Elon Musk Ingin Ubah Twitter, Pakar Ingatkan Pengalaman Perpecahan RI

CNN Indonesia
Selasa, 26 Apr 2022 23:03 WIB
Pakar menilai kebebasan berpendapat yang digaungkan Elon Musk untuk Twitter bukan jaminan kemajuan peradaban, contoh nyatanya saat Pemilu 2019.
Ilustrasi. Kebebasan berpendapat yang digaungkan Elon Musk di Twitter dinilai tak selalu berarti positif. (Foto: REUTERS/DADO RUVIC)
Jakarta, CNN Indonesia --

Kebebasan berpendapat yang mungkin dibawa miliarder Elon Musk di Twitter disebut bukan jaminan kemajuan peradaban. 

"Kebebasan ekspresi yang seluas-luasnya bukan jaminan kemajuan peradaban," ujar pengamat budaya dan komunikasi digital Universitas Indonesia Firman Kurniawan kepada CNNIndonesia.com, Selasa (26/4).

"Pengalaman Indonesia ketika Twitter menjadi bagian medium kampanye politik, maka segregasi sosial yang ditimbulkan masih terasa sampai hari ini," lanjutnya, menyinggung dampak polarisasi akibat Pilpres 2019.

ADVERTISEMENT

SCROLL TO CONTINUE WITH CONTENT

Sebelumnya, Bos SpaceX dan Tesla, Elon Musk, resmi membeli Twitter senilai US$44 miliar pada Senin (25/4).
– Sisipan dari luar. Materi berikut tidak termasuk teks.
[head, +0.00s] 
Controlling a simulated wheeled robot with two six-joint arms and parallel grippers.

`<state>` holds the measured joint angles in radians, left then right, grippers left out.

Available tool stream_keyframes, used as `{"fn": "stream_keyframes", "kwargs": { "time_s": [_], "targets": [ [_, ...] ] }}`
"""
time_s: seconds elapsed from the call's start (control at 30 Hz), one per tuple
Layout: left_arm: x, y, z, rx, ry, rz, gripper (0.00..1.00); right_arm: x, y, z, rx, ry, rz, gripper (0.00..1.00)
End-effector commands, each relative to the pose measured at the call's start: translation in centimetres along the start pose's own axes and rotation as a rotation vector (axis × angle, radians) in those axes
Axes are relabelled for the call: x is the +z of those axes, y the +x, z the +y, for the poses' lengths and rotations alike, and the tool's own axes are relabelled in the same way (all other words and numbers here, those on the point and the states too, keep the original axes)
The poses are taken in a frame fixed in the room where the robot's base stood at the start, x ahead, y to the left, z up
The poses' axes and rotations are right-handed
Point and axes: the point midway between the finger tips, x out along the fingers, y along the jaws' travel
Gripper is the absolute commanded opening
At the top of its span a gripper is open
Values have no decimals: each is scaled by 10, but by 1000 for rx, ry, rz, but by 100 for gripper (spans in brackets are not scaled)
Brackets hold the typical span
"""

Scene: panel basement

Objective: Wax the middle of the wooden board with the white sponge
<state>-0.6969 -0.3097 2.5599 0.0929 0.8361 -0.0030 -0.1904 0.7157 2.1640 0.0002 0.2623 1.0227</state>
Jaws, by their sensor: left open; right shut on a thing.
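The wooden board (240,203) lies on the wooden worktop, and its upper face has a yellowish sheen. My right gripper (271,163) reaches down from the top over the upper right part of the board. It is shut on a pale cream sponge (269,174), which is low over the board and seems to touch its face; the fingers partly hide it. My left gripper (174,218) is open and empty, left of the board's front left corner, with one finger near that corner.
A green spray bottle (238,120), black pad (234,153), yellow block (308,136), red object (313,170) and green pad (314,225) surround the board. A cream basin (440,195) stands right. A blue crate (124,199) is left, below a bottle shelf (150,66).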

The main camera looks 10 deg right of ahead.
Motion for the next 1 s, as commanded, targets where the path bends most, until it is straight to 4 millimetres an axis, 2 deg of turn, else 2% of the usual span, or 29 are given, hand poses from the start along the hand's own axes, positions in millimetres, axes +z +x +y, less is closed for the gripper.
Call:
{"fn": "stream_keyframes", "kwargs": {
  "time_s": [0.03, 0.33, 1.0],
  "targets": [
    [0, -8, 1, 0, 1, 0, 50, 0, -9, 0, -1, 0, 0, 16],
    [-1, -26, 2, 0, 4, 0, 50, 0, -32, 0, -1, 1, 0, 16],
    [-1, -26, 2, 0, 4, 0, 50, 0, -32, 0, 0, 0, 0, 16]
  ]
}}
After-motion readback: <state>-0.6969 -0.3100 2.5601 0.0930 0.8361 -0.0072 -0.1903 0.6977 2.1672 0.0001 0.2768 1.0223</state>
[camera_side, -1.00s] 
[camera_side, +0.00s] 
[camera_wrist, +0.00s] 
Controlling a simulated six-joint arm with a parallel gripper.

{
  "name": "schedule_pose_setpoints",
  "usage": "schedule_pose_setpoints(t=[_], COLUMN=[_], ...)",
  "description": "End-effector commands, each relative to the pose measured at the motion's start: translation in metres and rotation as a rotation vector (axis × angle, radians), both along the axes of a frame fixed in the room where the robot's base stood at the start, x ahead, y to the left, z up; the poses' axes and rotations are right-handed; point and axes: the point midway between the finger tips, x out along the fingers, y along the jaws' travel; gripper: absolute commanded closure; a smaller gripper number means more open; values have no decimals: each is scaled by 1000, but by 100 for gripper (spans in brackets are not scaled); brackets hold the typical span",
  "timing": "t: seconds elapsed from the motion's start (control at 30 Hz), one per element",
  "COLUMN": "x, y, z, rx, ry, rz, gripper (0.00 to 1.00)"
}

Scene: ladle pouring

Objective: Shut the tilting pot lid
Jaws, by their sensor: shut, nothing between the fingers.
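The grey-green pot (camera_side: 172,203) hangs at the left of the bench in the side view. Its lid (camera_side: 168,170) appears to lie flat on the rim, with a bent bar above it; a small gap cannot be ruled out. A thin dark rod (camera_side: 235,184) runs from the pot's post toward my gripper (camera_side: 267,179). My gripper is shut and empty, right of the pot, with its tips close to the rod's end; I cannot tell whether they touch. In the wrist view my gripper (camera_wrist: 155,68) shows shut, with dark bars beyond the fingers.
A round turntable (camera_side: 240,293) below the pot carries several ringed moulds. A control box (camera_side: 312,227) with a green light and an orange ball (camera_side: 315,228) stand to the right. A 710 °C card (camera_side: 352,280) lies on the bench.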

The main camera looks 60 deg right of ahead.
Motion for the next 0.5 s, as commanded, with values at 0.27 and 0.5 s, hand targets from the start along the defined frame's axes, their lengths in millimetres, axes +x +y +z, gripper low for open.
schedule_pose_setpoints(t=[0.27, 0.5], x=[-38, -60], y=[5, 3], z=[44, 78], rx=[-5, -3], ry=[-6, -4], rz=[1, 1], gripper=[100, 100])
Dalam proses akuisisi itu, Musk menggaungkan kebebasan berpendapat di dunia maya.

"Saya pikir sangat penting Twitter bisa menjadi arena inklusif untuk kebebasan berpendapat," ucapnya.

"Twitter secara de facto telah menjadi semacam alun-alun kota (tempat bertukar pendapat), jadi sangat penting bagi orang-orang secara realita dan persepsi bisa berbicara bebas dalam batas-batas hukum," katanya.

Musk juga menegaskan keputusannya menguasai saham Twitter bukan tentang menghasilkan uang, tapi soal peradaban.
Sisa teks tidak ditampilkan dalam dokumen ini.